La zone à défendre de Notre-Dame-des-Landes est un terrain d’expérimentations multiples. Et notamment sur le plan politique : comment vivre ensemble sans Etat, sans police, sans juges, sans élections, sans domination ? Ce n’est pas simple, mais on y parvient. Et c’est passionnant.
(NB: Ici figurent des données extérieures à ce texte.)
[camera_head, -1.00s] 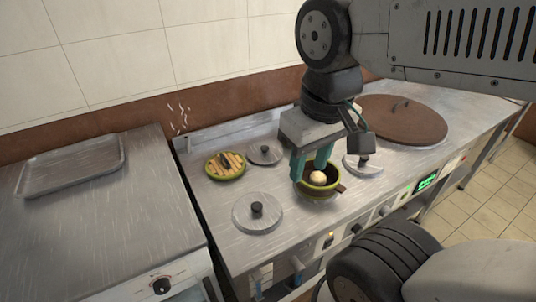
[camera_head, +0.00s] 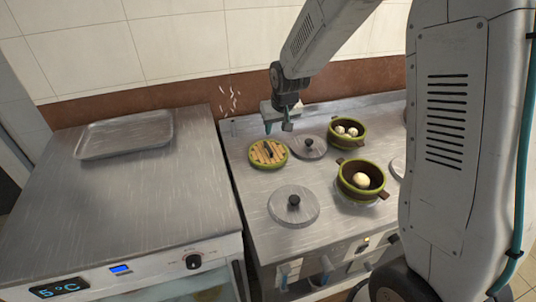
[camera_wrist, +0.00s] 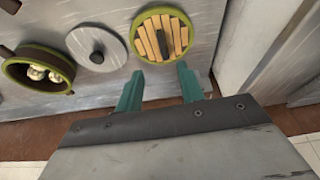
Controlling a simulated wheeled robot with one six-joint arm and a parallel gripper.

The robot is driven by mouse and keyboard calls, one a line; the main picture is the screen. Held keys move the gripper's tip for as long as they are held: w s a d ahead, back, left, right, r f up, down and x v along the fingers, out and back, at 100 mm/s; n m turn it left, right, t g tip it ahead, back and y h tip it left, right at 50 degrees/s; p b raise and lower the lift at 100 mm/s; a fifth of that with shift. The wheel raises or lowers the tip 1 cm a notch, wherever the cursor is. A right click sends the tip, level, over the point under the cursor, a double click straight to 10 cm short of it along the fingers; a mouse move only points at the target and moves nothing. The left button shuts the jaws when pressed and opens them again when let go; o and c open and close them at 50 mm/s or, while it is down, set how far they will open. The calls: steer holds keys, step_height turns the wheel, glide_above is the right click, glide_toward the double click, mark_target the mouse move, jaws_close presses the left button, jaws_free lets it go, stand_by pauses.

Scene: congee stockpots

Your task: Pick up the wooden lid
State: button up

 Zad de Notre-Dame-des-Landes (Loire-Atlantique), reportage

Haies vertes, hauts arbres, prairies fauchées. La route zigzague dans le bocage. Il n’y a pas de panneau, pas de limite, pas de frontière et les champs sont toujours aussi bien entretenus. Puis, dans un grand chêne, on aperçoit une plate-forme de bois, en bordure d’un champ, une cabane, ou sur le bord de la route, un abri, avant de passer devant une maison en chantier. On comprend que l’on est entré sur la « ZAD », zone à défendre, expression détournant l’original, « zone d’aménagement différé ». Ces 1650 hectares destinés au projet d’aéroport de Notre-Dame-des-Landes (Loire-Atlantique), sont devenus au fil des luttes un territoire émancipé de l’autorité de l’État.

Parmi les habitants, les « historiques » d’abord, soit les quatre familles d’agriculteurs qui sont restées et cultivent encore, malgré l’avis d’expulsion qu’elles ont reçu. Puis il y a ceux qui, depuis le premier appel en 2009, sont venus s’installer sur la ZAD et y ont construit leur vie. Ils sont entre 200 et 300 répartis sur une soixantaine de lieux de vie.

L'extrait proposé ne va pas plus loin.